TASK OBJECTIVE: Your answer should be a single number: how many lines in the data below hold the string "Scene".

Dataset excerpt:
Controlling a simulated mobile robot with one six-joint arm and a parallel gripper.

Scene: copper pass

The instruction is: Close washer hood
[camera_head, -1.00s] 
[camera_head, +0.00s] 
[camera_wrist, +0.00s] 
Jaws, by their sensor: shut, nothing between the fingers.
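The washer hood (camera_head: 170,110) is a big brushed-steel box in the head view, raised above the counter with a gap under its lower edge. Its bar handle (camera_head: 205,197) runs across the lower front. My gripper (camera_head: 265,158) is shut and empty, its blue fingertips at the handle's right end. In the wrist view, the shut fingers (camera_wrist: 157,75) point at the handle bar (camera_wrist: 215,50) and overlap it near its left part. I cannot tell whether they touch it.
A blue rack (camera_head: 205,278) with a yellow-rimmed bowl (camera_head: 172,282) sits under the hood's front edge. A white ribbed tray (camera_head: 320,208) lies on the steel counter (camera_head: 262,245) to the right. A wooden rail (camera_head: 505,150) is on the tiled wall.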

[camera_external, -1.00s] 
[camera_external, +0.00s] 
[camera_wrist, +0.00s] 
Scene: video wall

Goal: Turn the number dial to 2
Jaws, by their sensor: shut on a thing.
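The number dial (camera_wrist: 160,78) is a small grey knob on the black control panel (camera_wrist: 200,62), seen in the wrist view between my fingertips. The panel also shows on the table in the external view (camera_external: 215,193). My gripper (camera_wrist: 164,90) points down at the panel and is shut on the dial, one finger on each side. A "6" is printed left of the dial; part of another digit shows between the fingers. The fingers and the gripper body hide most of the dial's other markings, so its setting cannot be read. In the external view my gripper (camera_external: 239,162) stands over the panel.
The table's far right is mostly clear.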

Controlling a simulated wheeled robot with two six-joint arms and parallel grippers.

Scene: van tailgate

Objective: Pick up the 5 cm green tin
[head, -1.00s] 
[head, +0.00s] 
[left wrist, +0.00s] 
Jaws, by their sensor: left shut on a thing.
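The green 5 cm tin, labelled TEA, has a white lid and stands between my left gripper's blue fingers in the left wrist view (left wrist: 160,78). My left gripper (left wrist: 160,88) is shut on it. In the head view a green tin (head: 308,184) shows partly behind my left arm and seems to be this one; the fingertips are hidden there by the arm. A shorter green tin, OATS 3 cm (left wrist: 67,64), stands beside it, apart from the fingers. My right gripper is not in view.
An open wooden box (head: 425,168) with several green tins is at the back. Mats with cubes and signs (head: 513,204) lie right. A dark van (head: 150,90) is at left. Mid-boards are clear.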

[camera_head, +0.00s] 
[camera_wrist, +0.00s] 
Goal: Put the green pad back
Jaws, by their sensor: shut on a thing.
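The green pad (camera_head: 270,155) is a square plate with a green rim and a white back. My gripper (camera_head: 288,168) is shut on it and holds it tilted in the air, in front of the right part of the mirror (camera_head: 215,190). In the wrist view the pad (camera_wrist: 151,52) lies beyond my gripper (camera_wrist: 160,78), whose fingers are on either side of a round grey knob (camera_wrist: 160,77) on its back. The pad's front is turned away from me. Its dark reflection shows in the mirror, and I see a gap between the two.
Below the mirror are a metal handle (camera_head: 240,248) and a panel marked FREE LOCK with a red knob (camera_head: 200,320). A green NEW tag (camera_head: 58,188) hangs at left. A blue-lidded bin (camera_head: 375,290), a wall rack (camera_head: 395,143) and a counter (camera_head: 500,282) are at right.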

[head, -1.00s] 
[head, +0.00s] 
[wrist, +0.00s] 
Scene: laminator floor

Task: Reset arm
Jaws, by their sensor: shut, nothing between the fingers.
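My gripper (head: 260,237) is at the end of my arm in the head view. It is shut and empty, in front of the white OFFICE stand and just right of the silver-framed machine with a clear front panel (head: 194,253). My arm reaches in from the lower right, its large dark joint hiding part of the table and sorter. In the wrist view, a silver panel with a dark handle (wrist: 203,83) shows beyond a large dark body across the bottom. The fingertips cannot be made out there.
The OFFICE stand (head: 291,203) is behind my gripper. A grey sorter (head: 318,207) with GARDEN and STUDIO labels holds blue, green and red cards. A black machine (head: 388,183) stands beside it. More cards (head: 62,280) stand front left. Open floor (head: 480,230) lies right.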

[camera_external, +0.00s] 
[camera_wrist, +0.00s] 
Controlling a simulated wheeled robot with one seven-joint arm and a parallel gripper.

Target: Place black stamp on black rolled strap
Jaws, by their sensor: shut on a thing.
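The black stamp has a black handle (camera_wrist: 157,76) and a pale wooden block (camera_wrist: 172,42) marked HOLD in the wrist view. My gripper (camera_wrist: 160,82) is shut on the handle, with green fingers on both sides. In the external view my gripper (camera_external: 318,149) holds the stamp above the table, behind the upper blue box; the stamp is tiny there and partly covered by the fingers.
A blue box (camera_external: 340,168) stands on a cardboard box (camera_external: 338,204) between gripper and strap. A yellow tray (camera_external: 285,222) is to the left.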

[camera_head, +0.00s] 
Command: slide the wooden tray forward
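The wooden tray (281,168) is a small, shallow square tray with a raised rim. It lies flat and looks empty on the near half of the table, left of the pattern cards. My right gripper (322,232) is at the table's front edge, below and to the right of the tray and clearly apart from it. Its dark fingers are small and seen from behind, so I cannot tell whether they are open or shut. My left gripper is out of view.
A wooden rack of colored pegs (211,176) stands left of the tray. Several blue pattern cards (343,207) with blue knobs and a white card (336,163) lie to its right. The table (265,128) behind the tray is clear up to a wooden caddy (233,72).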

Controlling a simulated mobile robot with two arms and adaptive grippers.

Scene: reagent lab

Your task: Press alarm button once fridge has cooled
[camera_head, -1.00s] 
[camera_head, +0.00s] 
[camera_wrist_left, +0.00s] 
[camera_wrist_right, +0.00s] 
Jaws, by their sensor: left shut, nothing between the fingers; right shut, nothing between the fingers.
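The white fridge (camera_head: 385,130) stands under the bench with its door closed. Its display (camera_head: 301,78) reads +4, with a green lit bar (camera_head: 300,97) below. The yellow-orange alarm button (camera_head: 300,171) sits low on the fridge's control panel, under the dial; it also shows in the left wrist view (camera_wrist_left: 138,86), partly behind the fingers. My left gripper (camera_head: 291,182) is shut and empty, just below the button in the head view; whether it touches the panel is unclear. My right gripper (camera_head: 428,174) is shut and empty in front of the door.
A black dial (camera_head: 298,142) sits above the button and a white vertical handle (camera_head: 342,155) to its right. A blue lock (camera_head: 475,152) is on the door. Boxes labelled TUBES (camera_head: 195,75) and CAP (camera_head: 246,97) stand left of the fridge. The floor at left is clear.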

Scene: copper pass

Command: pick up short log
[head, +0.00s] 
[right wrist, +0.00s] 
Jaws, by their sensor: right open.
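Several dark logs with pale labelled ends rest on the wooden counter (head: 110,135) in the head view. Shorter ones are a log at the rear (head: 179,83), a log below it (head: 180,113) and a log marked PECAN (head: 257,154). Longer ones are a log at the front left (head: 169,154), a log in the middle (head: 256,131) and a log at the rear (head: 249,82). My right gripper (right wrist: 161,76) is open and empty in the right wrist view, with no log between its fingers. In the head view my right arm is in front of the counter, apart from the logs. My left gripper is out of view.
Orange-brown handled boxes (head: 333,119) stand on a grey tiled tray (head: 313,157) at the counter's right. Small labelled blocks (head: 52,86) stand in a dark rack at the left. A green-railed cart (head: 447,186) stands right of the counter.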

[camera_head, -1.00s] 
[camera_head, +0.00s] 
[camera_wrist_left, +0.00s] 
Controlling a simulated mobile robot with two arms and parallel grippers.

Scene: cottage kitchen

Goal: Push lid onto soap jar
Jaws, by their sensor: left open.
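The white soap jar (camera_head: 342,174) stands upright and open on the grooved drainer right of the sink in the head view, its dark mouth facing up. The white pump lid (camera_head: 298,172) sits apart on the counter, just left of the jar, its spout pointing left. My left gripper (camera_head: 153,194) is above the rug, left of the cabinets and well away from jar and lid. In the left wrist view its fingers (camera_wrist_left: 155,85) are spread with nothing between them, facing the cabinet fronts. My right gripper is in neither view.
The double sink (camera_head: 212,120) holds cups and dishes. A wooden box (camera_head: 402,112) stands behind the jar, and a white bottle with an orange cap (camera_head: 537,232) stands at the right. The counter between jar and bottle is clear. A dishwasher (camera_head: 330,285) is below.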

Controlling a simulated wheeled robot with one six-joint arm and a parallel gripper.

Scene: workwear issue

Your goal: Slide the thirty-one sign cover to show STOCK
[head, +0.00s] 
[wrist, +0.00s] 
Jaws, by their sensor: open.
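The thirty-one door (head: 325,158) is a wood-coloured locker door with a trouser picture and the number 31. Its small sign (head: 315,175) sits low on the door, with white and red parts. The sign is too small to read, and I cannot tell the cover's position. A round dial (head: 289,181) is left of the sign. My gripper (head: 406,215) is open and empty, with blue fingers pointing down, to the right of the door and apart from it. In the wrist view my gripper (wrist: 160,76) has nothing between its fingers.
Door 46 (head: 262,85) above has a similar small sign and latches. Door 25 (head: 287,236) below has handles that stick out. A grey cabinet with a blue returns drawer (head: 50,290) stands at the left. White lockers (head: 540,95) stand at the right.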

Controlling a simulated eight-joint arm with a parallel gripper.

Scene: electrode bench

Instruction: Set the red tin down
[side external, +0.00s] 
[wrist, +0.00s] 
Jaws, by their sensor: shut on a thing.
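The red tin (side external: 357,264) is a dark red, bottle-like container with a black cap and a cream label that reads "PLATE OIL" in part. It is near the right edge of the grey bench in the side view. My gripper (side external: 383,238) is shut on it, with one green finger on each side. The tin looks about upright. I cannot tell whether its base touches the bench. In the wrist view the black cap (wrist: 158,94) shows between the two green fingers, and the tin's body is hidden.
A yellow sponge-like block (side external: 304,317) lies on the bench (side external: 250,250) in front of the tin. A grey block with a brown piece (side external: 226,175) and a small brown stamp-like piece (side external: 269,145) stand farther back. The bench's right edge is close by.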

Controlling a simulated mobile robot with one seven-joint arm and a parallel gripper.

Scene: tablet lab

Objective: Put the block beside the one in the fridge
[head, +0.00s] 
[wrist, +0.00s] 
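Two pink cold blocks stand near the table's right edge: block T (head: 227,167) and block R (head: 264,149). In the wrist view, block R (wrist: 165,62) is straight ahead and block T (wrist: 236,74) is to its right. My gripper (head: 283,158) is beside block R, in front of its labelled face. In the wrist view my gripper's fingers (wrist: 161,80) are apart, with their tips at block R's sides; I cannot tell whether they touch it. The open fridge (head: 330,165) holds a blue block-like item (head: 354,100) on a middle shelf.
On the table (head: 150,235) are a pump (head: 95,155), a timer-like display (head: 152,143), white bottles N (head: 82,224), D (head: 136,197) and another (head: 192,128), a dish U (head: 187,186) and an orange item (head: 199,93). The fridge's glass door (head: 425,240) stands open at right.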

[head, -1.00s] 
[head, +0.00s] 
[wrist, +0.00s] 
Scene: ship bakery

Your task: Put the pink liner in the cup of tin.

FINAL RESULT: 11